OBJECTIVE: Which lines hold the word "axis"? Copy each of them.

--*--

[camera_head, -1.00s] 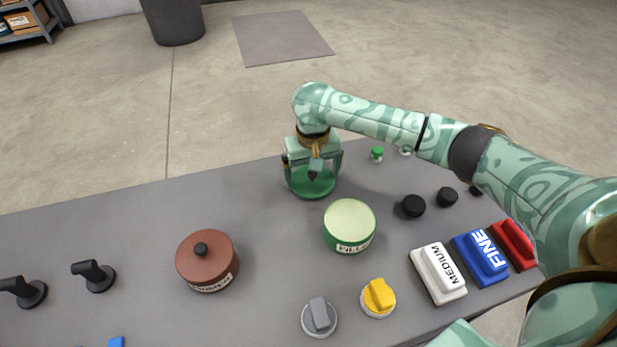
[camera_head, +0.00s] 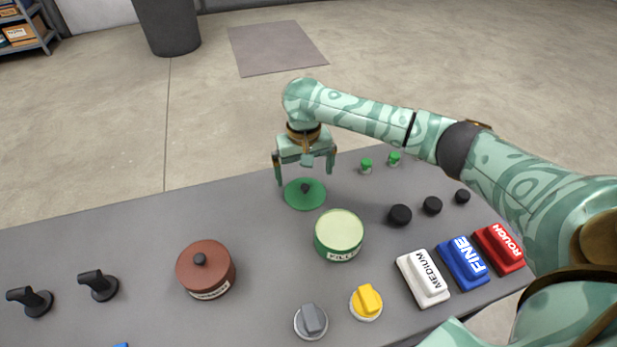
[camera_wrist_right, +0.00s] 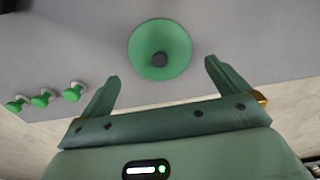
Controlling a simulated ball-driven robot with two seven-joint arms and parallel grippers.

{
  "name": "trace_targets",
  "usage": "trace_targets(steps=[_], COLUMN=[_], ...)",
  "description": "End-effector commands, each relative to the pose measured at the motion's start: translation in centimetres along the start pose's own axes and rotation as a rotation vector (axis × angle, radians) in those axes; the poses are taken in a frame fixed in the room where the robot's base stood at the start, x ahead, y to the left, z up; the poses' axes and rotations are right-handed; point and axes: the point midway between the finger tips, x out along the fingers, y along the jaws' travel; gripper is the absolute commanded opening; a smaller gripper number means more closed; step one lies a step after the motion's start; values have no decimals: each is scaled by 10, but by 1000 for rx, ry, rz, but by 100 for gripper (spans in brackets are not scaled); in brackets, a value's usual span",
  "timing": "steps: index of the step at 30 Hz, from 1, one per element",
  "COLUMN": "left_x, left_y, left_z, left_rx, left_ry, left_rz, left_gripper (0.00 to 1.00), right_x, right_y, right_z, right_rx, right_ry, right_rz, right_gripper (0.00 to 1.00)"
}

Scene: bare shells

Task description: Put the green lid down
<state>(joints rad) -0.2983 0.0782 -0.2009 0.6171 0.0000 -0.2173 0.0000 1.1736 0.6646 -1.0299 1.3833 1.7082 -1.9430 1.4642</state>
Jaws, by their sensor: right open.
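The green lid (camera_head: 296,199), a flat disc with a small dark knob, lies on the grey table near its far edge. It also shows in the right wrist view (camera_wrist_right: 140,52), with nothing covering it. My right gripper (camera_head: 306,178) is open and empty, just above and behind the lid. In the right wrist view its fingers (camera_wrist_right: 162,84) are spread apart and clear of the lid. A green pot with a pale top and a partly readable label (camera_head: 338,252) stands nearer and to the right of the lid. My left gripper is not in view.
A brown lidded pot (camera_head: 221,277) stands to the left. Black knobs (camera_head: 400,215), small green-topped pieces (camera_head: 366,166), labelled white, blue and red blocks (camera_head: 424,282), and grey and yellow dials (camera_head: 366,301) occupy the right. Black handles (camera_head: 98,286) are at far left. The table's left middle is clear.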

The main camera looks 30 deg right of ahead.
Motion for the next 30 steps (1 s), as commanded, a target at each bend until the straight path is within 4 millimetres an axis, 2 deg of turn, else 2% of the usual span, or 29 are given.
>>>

--*--

COMPLETE RESPONSE:
  "description": "End-effector commands, each relative to the pose measured at the motion's start: translation in centimetres along the start pose's own axes and rotation as a rotation vector (axis × angle, radians) in those axes; the poses are taken in a frame fixed in the room where the robot's base stood at the start, x ahead, y to the left, z up; the poses' axes and rotations are right-handed; point and axes: the point midway between the finger tips, x out along the fingers, y along the jaws' travel; gripper is the absolute commanded opening; a smaller gripper number means more closed; step one lies a step after the motion's start; values have no decimals: each is scaled by 10, but by 1000 for rx, ry, rz, but by 100 for gripper (spans in brackets are not scaled); in brackets, a value's usual span",
Motion for the next 30 steps (1 s), as commanded, a target at each bend until the straight path is within 4 millimetres an axis, 2 deg of turn, else 2% of the usual span, or 29 are given.

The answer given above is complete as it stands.